## Start Information shown
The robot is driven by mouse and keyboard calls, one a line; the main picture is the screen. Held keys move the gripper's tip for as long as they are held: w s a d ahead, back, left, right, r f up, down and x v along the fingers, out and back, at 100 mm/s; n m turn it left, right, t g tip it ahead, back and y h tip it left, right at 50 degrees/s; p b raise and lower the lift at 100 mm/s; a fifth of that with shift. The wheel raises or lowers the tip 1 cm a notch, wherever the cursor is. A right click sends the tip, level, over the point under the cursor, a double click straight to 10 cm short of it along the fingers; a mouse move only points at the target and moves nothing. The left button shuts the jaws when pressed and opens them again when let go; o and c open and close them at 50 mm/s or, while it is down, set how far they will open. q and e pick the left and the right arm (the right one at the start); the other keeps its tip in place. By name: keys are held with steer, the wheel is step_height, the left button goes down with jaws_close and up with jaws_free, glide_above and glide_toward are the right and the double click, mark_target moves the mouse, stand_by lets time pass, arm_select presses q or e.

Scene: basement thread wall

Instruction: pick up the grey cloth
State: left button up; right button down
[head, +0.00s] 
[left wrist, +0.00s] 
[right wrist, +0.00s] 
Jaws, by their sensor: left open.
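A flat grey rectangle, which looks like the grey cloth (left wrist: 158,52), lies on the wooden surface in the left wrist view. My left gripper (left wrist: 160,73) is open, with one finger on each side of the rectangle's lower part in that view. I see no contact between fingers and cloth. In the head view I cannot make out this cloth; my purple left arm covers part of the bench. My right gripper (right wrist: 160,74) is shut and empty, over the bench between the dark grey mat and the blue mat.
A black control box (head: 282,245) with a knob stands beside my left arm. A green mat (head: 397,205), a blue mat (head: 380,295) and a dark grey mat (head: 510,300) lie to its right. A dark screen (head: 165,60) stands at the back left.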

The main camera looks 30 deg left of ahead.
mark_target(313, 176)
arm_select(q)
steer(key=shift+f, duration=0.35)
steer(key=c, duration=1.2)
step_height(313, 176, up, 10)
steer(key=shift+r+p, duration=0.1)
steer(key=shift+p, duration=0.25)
## End Information shown
- **Task to carry out**
Output exactly the lines running from the line containing "State: left button up; right button down" through the line containing "[right wrist, +0.00s]", and only those lines.

- **Final result**
State: left button up; right button down
[head, +0.00s] 
[left wrist, +0.00s] 
[right wrist, +0.00s] 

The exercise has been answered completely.